Exercise 7. After calibrating to the five-maturity yield curve in the numerical example, the residuals show a pattern: positive at 1Y, negative at 2Y and 5Y, positive at 10Y, and negative at 30Y. Discuss what this systematic pattern reveals about the CIR model's yield curve shape limitations. What structural feature of a real yield curve might CIR be unable to capture with its three parameters?

Solution to Exercise 7

The residual pattern (positive at 1Y, negative at 2Y and 5Y, positive at 10Y, negative at 30Y) is an oscillating sign pattern that reveals the CIR model's inability to capture curvature variations in the real yield curve.
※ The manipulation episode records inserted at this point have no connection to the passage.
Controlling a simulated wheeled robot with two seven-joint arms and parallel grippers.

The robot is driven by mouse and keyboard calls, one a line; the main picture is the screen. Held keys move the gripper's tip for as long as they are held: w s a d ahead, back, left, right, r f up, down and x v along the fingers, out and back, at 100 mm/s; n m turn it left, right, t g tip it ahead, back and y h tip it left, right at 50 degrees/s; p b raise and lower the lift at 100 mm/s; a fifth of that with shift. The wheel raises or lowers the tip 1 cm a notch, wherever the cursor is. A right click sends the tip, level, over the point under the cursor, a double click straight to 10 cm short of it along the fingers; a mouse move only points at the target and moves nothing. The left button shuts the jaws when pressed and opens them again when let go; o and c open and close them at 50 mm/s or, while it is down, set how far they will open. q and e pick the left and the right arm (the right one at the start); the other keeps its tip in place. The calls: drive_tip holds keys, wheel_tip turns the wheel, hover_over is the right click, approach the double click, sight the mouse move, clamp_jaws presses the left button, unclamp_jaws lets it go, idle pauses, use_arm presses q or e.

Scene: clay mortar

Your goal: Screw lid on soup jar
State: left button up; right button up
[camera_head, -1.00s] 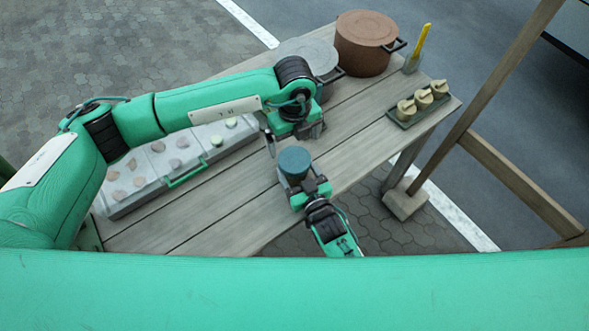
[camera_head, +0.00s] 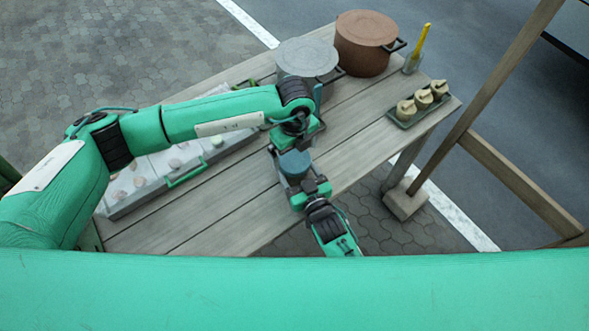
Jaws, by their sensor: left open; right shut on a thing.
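The soup jar (camera_head: 294,165) is a small round teal-topped container near the table's front edge. My right gripper (camera_head: 301,184) is shut on it from the near side. My left gripper (camera_head: 291,147) is open directly above and behind the jar, its fingers close around the jar's top. I cannot tell whether the fingers touch it. The left gripper and wrist hide the jar's far side. The jar's top shows a flat teal surface; I cannot tell the lid apart from the body.
A grey pot (camera_head: 306,56) and a brown pot (camera_head: 366,40) stand at the back. A tray (camera_head: 404,124) of several small jars and a cup with a yellow-handled tool (camera_head: 421,44) are at the right. A grey case (camera_head: 212,155) lies at the left. The front planks are clear.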

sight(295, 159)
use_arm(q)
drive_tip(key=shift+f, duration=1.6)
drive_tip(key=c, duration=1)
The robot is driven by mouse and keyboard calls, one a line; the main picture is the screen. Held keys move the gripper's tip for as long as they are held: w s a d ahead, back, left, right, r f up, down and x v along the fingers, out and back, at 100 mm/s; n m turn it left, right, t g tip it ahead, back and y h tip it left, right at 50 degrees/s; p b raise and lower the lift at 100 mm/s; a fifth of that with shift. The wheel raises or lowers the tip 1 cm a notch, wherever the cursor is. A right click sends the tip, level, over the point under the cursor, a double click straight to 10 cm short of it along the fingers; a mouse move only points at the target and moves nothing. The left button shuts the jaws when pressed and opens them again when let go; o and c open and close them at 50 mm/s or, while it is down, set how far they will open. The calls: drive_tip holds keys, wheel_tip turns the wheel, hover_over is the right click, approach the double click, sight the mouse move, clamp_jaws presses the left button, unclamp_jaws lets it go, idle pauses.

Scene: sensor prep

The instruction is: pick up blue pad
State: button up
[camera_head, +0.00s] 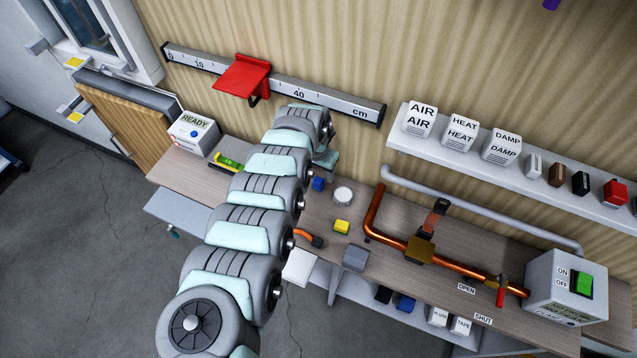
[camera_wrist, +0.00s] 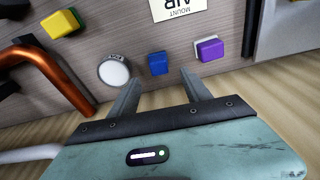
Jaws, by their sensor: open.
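The blue pad (camera_head: 318,184) is a small blue block on the wooden bench, just right of my arm in the head view. In the wrist view the blue pad (camera_wrist: 158,63) lies beyond the fingertips, roughly in line with the gap between them and apart from both. My gripper (camera_wrist: 160,92) is open, with two grey fingers spread and nothing between them. In the head view my arm mostly hides the gripper, near the wall side of the bench.
In the wrist view, a white round disc (camera_wrist: 114,71) sits left of the blue pad and a purple pad (camera_wrist: 210,48) right of it. A yellow pad (camera_head: 342,227) lies nearer the bench's front edge. A copper pipe (camera_head: 372,213) rises to the right. A red-flagged ruler (camera_head: 325,98) is on the wall.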

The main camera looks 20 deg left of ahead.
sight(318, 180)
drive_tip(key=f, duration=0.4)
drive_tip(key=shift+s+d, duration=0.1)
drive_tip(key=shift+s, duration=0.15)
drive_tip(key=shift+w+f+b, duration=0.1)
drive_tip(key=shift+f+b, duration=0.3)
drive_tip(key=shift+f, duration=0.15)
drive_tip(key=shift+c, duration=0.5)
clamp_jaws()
The CIR yield curve \(R(0,\tau) = a(\tau) + b(\tau)r_0\) is determined by only three shape parameters (\(\kappa\), \(\theta\), \(\sigma\)), which control:

  • The starting level (\(r_0\))
  • The long-run level (\(R_\infty\))
  • The speed of transition between the two

This generates a family of yield curves that are essentially monotone (or at most single-humped). The model cannot produce an S-shaped curve or a curve with multiple inflection points.

The oscillating residuals suggest the real yield curve has a more complex shape than CIR can accommodate --- specifically, it likely has multiple curvature changes. For example, the real curve might be slightly concave at short maturities (1--2Y), convex in the medium range (5--10Y), and then flatten differently at the long end (30Y). This is a common feature driven by monetary policy expectations at the short end, term premium at the medium range, and supply-demand dynamics at the long end.

The structural feature CIR cannot capture is the independent variation of curvature at different maturity segments. Multi-factor models (e.g., two-factor CIR, or Nelson-Siegel with level, slope, and curvature factors) are needed to capture these richer yield curve dynamics.